__Record list__.

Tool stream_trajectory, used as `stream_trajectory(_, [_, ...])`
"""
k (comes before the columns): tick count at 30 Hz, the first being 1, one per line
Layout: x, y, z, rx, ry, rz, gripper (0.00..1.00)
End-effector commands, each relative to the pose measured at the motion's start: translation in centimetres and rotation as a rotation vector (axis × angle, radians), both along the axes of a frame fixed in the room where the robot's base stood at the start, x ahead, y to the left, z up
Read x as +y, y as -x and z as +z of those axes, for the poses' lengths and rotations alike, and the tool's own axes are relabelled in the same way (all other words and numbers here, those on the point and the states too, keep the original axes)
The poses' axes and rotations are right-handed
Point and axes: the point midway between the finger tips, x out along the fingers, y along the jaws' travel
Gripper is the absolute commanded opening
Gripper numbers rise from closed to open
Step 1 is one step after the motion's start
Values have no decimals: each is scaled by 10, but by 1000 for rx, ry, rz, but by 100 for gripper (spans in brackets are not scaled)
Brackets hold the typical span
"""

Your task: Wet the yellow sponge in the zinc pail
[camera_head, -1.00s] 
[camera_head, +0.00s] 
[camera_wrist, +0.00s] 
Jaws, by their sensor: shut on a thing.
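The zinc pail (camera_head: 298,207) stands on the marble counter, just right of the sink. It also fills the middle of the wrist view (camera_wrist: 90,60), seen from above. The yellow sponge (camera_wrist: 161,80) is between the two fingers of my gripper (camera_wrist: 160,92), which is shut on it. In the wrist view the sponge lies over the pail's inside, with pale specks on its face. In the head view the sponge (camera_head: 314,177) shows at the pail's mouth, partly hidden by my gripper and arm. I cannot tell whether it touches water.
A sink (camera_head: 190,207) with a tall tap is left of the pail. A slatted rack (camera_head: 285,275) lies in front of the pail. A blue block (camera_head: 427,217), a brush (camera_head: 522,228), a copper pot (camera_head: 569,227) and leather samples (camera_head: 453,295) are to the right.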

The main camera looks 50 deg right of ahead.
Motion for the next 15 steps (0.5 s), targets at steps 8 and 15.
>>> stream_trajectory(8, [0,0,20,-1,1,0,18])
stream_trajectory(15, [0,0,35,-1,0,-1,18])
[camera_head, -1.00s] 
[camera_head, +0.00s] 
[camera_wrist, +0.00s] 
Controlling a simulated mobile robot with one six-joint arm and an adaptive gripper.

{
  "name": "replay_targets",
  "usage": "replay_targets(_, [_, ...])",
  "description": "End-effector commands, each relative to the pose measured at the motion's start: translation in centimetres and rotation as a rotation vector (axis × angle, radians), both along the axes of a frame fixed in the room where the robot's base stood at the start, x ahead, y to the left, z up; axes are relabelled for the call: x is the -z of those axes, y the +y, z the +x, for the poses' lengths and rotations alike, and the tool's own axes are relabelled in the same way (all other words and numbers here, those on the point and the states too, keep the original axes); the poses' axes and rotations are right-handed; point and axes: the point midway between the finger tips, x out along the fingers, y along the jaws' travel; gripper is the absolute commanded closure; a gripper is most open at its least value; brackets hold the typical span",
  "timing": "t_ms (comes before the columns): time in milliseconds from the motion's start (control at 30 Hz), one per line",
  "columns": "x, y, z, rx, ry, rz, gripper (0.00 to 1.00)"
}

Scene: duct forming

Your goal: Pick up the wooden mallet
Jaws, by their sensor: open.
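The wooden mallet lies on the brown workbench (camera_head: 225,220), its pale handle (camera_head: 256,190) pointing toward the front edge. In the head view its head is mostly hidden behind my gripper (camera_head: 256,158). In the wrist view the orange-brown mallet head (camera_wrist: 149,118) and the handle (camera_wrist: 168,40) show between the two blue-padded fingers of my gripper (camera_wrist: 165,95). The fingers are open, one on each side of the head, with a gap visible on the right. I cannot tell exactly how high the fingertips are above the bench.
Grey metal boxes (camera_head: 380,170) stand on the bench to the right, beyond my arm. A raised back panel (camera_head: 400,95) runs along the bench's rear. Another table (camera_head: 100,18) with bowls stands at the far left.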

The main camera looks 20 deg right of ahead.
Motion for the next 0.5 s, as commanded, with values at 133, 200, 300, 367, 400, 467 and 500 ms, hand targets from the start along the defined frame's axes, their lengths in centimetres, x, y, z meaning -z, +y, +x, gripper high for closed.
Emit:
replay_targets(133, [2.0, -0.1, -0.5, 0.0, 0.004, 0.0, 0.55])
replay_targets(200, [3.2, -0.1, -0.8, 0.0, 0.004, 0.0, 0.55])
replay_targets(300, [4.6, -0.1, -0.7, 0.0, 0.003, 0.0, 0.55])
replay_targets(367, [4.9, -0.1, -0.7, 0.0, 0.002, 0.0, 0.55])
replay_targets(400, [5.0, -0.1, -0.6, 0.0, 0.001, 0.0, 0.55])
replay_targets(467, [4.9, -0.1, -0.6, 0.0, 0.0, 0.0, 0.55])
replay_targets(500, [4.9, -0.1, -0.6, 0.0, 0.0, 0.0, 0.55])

__Task objective__. Copy all the entries verbatim.

__Answer to this task__.
Tool stream_trajectory, used as `stream_trajectory(_, [_, ...])`
"""
k (comes before the columns): tick count at 30 Hz, the first being 1, one per line
Layout: x, y, z, rx, ry, rz, gripper (0.00..1.00)
End-effector commands, each relative to the pose measured at the motion's start: translation in centimetres and rotation as a rotation vector (axis × angle, radians), both along the axes of a frame fixed in the room where the robot's base stood at the start, x ahead, y to the left, z up
Read x as +y, y as -x and z as +z of those axes, for the poses' lengths and rotations alike, and the tool's own axes are relabelled in the same way (all other words and numbers here, those on the point and the states too, keep the original axes)
The poses' axes and rotations are right-handed
Point and axes: the point midway between the finger tips, x out along the fingers, y along the jaws' travel
Gripper is the absolute commanded opening
Gripper numbers rise from closed to open
Step 1 is one step after the motion's start
Values have no decimals: each is scaled by 10, but by 1000 for rx, ry, rz, but by 100 for gripper (spans in brackets are not scaled)
Brackets hold the typical span
"""

Your task: Wet the yellow sponge in the zinc pail
[camera_head, -1.00s] 
[camera_head, +0.00s] 
[camera_wrist, +0.00s] 
Jaws, by their sensor: shut on a thing.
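The zinc pail (camera_head: 298,207) stands on the marble counter, just right of the sink. It also fills the middle of the wrist view (camera_wrist: 90,60), seen from above. The yellow sponge (camera_wrist: 161,80) is between the two fingers of my gripper (camera_wrist: 160,92), which is shut on it. In the wrist view the sponge lies over the pail's inside, with pale specks on its face. In the head view the sponge (camera_head: 314,177) shows at the pail's mouth, partly hidden by my gripper and arm. I cannot tell whether it touches water.
A sink (camera_head: 190,207) with a tall tap is left of the pail. A slatted rack (camera_head: 285,275) lies in front of the pail. A blue block (camera_head: 427,217), a brush (camera_head: 522,228), a copper pot (camera_head: 569,227) and leather samples (camera_head: 453,295) are to the right.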

The main camera looks 50 deg right of ahead.
Motion for the next 15 steps (0.5 s), targets at steps 8 and 15.
>>> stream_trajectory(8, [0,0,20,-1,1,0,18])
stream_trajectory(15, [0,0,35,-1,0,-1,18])
[camera_head, -1.00s] 
[camera_head, +0.00s] 
[camera_wrist, +0.00s] 
Controlling a simulated mobile robot with one six-joint arm and an adaptive gripper.

{
  "name": "replay_targets",
  "usage": "replay_targets(_, [_, ...])",
  "description": "End-effector commands, each relative to the pose measured at the motion's start: translation in centimetres and rotation as a rotation vector (axis × angle, radians), both along the axes of a frame fixed in the room where the robot's base stood at the start, x ahead, y to the left, z up; axes are relabelled for the call: x is the -z of those axes, y the +y, z the +x, for the poses' lengths and rotations alike, and the tool's own axes are relabelled in the same way (all other words and numbers here, those on the point and the states too, keep the original axes); the poses' axes and rotations are right-handed; point and axes: the point midway between the finger tips, x out along the fingers, y along the jaws' travel; gripper is the absolute commanded closure; a gripper is most open at its least value; brackets hold the typical span",
  "timing": "t_ms (comes before the columns): time in milliseconds from the motion's start (control at 30 Hz), one per line",
  "columns": "x, y, z, rx, ry, rz, gripper (0.00 to 1.00)"
}

Scene: duct forming

Your goal: Pick up the wooden mallet
Jaws, by their sensor: open.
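The wooden mallet lies on the brown workbench (camera_head: 225,220), its pale handle (camera_head: 256,190) pointing toward the front edge. In the head view its head is mostly hidden behind my gripper (camera_head: 256,158). In the wrist view the orange-brown mallet head (camera_wrist: 149,118) and the handle (camera_wrist: 168,40) show between the two blue-padded fingers of my gripper (camera_wrist: 165,95). The fingers are open, one on each side of the head, with a gap visible on the right. I cannot tell exactly how high the fingertips are above the bench.
Grey metal boxes (camera_head: 380,170) stand on the bench to the right, beyond my arm. A raised back panel (camera_head: 400,95) runs along the bench's rear. Another table (camera_head: 100,18) with bowls stands at the far left.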

The main camera looks 20 deg right of ahead.
Motion for the next 0.5 s, as commanded, with values at 133, 200, 300, 367, 400, 467 and 500 ms, hand targets from the start along the defined frame's axes, their lengths in centimetres, x, y, z meaning -z, +y, +x, gripper high for closed.
Emit:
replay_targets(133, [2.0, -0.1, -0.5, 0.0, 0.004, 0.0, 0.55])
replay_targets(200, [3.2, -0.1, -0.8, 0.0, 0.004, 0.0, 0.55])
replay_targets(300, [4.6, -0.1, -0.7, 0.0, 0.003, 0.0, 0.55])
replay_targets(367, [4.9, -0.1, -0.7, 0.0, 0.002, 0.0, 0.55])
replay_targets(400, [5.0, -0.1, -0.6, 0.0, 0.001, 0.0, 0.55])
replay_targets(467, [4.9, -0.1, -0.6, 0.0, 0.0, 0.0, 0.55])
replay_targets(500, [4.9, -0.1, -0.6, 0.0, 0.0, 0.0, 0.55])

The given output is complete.